### EXERCISE GOAL
Output exactly the span of lines that begins at the line containing "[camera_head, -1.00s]" and ends at the line containing "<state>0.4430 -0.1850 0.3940", both lines included.

### SOURCE RECORDS
- - - - - - -
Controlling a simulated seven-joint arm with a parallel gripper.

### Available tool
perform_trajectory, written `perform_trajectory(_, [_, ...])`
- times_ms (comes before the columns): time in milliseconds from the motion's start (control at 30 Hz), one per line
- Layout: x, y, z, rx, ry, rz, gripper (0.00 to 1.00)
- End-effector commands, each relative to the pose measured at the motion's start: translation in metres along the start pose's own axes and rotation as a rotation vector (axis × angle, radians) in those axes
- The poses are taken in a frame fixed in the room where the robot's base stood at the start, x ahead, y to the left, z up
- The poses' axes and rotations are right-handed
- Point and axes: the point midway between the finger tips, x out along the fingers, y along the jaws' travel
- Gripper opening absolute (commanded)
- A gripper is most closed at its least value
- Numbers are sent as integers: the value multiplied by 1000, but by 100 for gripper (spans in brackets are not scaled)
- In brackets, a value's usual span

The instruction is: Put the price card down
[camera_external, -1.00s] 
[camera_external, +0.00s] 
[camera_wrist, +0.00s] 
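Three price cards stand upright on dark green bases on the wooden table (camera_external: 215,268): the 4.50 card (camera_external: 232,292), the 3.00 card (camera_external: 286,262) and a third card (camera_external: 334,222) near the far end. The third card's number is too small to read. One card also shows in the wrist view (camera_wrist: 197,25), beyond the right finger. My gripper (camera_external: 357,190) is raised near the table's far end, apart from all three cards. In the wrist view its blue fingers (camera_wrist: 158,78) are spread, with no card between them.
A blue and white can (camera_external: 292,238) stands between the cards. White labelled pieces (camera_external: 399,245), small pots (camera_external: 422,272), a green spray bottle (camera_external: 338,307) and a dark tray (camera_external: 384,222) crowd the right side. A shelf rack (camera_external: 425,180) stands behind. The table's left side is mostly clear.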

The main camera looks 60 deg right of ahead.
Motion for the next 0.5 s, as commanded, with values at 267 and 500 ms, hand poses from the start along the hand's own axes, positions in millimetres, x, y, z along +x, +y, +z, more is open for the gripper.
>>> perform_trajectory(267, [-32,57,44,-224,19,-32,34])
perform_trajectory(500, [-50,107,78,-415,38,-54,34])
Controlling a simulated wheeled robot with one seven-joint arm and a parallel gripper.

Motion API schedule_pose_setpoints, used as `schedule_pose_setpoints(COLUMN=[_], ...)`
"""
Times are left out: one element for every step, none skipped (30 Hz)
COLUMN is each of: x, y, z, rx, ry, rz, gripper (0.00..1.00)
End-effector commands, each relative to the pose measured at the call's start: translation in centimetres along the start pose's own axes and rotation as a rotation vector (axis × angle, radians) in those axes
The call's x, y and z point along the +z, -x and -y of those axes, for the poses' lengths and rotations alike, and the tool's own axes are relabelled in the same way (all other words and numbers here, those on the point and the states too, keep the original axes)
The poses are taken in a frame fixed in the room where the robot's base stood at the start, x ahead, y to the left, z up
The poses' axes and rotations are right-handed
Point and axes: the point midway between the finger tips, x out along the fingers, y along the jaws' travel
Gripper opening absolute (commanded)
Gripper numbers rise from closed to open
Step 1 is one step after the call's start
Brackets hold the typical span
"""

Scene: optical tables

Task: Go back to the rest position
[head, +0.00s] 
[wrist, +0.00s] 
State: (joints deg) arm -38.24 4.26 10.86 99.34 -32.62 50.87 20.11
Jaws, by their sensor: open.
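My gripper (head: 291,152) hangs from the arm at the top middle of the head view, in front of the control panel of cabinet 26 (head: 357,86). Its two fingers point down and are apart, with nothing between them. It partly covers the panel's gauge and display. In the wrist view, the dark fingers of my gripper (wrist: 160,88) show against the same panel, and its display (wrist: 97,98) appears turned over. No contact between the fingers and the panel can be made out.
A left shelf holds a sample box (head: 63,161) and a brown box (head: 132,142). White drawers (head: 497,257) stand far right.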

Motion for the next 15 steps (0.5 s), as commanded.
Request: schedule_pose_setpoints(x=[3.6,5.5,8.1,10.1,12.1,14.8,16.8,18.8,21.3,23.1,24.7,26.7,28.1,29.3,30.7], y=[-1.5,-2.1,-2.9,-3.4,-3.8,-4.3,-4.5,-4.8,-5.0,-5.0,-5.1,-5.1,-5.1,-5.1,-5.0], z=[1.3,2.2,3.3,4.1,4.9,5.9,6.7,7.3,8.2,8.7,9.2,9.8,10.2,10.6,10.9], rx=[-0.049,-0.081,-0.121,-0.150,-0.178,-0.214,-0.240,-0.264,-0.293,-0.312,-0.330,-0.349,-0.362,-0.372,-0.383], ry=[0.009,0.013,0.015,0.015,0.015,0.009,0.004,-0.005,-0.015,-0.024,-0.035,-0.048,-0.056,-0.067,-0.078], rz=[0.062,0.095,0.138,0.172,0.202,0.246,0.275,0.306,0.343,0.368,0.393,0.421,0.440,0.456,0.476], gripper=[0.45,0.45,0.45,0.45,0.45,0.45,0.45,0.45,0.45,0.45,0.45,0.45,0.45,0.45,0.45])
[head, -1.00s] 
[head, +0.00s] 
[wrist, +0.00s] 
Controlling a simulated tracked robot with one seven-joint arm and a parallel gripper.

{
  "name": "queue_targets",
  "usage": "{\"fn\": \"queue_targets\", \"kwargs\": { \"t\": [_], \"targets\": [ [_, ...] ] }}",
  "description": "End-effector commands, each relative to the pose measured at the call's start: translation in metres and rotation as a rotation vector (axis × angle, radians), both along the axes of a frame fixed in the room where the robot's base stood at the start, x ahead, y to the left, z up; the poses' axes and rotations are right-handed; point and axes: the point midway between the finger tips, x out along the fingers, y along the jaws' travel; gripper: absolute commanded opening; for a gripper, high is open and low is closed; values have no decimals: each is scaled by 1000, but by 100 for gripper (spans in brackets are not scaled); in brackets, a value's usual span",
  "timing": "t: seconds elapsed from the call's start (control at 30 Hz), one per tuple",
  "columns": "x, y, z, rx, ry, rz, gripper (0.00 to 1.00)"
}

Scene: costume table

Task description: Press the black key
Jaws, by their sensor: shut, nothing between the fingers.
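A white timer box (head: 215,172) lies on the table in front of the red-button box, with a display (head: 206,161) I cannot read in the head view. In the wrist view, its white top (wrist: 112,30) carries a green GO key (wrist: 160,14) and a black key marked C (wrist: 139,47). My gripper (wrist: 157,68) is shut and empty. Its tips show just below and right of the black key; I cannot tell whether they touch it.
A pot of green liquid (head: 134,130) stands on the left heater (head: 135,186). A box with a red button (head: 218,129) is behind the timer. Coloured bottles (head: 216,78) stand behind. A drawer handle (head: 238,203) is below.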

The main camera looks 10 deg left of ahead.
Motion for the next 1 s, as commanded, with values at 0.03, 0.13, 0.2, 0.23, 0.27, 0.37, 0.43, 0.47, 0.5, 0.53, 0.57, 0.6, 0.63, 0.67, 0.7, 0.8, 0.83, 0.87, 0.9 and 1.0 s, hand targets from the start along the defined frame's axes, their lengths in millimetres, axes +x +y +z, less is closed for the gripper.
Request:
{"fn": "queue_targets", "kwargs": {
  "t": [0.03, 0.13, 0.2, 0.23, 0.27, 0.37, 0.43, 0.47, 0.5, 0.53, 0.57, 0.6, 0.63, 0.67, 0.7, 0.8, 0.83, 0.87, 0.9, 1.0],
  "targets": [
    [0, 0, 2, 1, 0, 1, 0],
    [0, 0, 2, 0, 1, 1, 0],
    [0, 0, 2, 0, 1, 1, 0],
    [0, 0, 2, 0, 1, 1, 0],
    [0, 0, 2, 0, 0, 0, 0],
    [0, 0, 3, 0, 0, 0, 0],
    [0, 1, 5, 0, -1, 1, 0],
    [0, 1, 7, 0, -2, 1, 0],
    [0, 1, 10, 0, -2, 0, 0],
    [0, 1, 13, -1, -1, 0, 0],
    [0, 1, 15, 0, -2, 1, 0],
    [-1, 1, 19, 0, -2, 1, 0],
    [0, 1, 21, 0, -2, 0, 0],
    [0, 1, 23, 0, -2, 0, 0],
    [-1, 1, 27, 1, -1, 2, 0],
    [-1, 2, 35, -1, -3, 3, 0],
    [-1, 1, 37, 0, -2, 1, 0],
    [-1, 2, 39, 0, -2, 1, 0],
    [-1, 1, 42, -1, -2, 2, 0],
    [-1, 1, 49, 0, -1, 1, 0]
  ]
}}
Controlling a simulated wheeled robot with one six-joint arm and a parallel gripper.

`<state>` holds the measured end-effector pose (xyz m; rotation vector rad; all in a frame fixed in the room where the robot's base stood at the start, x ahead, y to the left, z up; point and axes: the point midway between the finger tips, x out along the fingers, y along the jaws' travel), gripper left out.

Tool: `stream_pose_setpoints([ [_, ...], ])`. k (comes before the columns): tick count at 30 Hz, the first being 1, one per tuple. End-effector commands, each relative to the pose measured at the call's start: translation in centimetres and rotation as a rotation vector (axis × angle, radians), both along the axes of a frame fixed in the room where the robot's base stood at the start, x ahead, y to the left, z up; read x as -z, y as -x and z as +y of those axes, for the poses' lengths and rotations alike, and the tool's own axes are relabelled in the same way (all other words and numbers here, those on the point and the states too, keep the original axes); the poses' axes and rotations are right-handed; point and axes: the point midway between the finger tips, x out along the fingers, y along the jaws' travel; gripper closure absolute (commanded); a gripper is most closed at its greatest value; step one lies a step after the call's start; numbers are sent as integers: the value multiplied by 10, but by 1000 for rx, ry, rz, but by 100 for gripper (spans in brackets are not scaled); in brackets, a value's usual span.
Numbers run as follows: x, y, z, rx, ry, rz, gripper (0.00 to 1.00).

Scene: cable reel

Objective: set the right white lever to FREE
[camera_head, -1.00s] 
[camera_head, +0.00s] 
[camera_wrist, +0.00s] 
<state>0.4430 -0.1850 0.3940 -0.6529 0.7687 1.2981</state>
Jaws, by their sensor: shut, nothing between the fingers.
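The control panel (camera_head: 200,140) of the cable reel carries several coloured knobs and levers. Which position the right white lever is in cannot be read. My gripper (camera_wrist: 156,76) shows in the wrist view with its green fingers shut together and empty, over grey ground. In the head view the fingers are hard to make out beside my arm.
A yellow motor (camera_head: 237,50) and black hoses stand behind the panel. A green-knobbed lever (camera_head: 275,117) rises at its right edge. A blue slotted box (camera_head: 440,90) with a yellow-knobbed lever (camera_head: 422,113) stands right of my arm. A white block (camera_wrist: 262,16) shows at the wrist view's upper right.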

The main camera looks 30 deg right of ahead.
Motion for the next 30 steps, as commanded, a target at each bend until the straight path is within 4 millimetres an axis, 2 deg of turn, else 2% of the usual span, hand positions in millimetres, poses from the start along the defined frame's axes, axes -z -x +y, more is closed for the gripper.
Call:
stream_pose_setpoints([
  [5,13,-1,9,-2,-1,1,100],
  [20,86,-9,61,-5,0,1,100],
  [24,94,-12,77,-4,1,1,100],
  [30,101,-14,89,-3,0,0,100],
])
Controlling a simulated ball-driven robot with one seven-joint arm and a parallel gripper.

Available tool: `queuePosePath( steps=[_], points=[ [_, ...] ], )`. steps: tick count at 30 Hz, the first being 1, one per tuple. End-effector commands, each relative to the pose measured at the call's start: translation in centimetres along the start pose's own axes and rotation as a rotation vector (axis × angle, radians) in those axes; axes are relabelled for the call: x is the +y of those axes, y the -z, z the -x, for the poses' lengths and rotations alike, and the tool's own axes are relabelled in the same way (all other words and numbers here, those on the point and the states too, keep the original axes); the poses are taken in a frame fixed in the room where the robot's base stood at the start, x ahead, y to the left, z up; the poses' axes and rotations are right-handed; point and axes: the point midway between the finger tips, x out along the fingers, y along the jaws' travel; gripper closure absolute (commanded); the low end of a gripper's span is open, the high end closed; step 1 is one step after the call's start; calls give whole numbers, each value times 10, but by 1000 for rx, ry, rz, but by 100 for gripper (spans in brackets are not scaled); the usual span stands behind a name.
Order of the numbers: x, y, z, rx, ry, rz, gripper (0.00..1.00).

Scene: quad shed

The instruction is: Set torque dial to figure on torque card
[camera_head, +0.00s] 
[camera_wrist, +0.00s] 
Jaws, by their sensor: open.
- - - - - - -
### PROBLEM SOLUTION
[camera_head, -1.00s] 
[camera_head, +0.00s] 
[camera_wrist, +0.00s] 
<state>0.4430 -0.1850 0.3940 -0.6529 0.7687 1.2981</state>

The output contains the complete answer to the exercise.